Congo holds referendum on leader's bid to extend rule

Congo holds referendum to determine whether longtime president Nguesso can run for third term on presidential elections

Photo by: Reuters
Photo by: Reuters

Congo's Republic President Denis Sassou-Nguesso arrives for a meeting at the Elysee Palace in Paris, France, July 7, 2015

A referendum taking place on Sunday will determine whether President Sassou Nguesso can run for the third time ahead of next year’s election.

The 71 year old president, ruled Congo for 31 of the last 36 years and was recently forbidden to run for presidency again as a result of his age as well as due to constitutional term limits.  

Under the current rules, the maximum age of presidential candidates is 70 and the maximum number of allowable times for being elected as president is two.

The former Marxist soldier was president from 1979 to 1992 in a one party state system. He then joined the opposition in 1992 after losing multi-party elections but returned to power at the end of the bloody civil war in 1997.

He was elected president in 2002, then again in 2009, when he won 79 percent of the votes but half of the opposition boycotted the most recent election.

It is not the first time Sassou has called Congo for a referendum. In the past he has called for "national dialogue" which resulted in removing the age limit for presidential candidates and increasing the term limits a candidate can stand for election.

Sasso's attempts have been described as a ''constitutional coup'' by Congolese opposition.

One placard from an earlier protest reads: Congo is not the property of Nguesso

This month deadly demonstrations had taken place in capital city Brazzaville, there have also been demonstrations in other cities in Congo protesting against Congolese leader’s bid to extend the allowable number of ruling to three times.

Also on Friday, Nguesso’s presidential guards surrounded opposition leader’s resident, detaining him alongside three other opposition leaders opposed to a referendum.

Guy Brice Parfait Kolelas, the opposition leader and a former minister who was against the constitutional change in August, said that around 50 soldiers arrived on Thursday morning at his resident in military jeeps and began patrolling the compound.

He said "The only explanation is that I told the president he is not allowed to change the constitution," Kolelas told Reuters by telephone from his house. "He is trying to control us, to neutralise us."
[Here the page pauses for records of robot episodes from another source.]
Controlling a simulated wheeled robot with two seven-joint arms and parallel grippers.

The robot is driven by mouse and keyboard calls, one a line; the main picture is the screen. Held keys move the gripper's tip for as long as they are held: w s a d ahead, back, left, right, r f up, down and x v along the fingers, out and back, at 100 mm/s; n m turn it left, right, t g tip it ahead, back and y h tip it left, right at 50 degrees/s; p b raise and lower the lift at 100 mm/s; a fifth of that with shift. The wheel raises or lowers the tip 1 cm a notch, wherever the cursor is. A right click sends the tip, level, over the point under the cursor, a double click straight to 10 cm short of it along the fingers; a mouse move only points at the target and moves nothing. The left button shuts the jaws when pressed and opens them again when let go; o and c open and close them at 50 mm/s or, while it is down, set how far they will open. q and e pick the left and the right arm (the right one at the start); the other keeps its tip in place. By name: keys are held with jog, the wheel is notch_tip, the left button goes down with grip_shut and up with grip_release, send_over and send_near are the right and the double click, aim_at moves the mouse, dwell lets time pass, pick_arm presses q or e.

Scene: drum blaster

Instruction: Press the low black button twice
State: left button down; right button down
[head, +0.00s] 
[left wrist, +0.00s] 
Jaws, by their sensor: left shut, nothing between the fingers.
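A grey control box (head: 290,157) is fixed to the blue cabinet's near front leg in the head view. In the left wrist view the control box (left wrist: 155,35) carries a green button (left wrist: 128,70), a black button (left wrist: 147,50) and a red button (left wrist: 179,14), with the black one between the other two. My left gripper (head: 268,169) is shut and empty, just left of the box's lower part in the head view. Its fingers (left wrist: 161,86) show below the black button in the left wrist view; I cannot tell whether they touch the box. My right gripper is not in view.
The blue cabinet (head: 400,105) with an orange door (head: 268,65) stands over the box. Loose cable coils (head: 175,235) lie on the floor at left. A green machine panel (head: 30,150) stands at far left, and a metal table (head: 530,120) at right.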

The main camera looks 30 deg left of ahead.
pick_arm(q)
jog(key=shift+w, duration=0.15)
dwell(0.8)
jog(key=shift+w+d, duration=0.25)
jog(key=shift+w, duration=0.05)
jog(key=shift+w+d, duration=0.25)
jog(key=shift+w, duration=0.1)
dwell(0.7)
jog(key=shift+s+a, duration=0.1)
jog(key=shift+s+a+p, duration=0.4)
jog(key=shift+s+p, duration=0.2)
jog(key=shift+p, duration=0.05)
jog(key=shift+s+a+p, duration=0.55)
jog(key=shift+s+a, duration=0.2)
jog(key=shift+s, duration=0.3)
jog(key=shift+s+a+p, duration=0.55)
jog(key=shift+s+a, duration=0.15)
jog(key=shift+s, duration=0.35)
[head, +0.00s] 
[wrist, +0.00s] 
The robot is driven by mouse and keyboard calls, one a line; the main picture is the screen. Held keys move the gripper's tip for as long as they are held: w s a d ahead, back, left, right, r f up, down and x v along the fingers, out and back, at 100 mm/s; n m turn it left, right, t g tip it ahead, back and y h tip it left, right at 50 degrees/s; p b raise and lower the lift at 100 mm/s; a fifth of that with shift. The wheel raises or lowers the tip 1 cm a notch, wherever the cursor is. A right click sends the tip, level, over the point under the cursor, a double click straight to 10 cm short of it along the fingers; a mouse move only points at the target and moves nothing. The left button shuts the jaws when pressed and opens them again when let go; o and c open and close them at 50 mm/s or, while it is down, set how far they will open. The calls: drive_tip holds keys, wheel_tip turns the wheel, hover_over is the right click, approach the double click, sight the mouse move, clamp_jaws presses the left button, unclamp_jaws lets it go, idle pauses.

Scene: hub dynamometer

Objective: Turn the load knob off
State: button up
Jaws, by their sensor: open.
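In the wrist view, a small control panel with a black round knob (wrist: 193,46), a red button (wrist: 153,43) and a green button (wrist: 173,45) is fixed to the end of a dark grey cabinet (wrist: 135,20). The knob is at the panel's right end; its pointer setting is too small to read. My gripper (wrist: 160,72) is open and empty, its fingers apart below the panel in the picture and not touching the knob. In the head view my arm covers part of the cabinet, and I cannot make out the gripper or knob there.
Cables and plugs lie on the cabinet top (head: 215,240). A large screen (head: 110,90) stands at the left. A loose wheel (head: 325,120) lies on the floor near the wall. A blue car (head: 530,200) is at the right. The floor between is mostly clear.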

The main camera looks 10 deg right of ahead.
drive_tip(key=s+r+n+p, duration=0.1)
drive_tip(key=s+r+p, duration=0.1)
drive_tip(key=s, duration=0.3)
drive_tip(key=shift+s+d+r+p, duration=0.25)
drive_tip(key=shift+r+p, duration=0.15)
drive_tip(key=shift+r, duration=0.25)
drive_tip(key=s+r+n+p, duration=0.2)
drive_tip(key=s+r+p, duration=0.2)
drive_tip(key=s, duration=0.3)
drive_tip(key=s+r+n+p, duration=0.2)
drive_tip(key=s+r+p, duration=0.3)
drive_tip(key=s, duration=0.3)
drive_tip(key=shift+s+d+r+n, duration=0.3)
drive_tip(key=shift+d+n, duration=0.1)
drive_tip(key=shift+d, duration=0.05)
In the Democratic Republic of Congo, opposition parties have blamed President Joseph Kabila, who has been in power for 14 years, for extending his time in office by using methods of violence and manipulation amid a busy electoral calendar.

In Burundi, President Pierre Nkurunziza faced deadly protests for months and a failed coup in April when he decided to run for a third term after a controversial court ruling that the first of his two terms did not count because he was not directly elected.

Also at the beginning of this month, the Supreme Court of Rwanda ruled that President Paul Kagame could run for a third term, and rejected the main opposition party's attempts to block changes in the constitution.